The habitat is impressive. The six-metre brood rearing strips around the fields are a vetch and cereal mix. There is also a large area given over to experimental mixes, while many drives and hedgerow bottoms are left to grow wild. The unmowed river banks have been a real bonus, an arrangement which was initiated with the Environment Agency.
Predation control is hugely important of course, taking around 50 foxes a year and a large number of corvids. There is no keepering to speak of on surrounding land. “I keep on top of the rabbits on the farm, but I tend to regard the hares as something for the foxes or other unwelcome visitors. While they're taking leverets they're not going for nesting partridges.
“What we have achieved has only been possible with the farms co-operation and the enthusiasm of its manager Euan Fraser.

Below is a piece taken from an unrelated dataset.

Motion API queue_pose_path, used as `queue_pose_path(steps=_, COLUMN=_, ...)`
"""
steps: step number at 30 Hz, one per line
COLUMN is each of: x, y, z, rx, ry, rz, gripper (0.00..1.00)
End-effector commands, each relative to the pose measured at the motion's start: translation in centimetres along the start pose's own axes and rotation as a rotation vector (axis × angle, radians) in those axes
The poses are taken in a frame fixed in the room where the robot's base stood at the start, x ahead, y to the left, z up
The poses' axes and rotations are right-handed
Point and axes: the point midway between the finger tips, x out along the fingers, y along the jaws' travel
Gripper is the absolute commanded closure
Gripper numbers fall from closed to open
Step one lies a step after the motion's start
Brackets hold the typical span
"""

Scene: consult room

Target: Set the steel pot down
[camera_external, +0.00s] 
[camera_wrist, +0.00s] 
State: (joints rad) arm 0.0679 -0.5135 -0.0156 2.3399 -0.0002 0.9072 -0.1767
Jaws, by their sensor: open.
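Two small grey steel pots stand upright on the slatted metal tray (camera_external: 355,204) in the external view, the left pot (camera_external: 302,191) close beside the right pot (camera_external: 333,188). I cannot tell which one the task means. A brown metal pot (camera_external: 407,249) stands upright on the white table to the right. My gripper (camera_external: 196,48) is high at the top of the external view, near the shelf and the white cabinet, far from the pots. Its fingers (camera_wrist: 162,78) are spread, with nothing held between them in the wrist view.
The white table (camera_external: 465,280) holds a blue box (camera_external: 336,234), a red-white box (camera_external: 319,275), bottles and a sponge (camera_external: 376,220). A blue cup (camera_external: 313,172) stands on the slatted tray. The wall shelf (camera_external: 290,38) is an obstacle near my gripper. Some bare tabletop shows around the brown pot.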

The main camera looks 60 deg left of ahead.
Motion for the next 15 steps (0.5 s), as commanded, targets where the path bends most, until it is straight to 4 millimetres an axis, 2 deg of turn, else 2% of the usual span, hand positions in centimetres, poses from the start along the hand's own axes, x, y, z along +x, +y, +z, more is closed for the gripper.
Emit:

“Nigel is also very supportive and very keen. We are learning all the time and, like me, he very much wants to share with others what we are doing and discovering. We had nearly 50 people for a GCT farm work this summer.”
Their efforts have also been recognised with a shortlisting for the Purdy Game Awards in 2002, and as winners of the Jas Martin & Co Lincolnshire Grey Partridge Trophy and the BTO-British Sugar Bird Challenge for Business Award.
But while Miles and Nigel are both grateful for the awards, grey partridges remain their focus - and lots of them.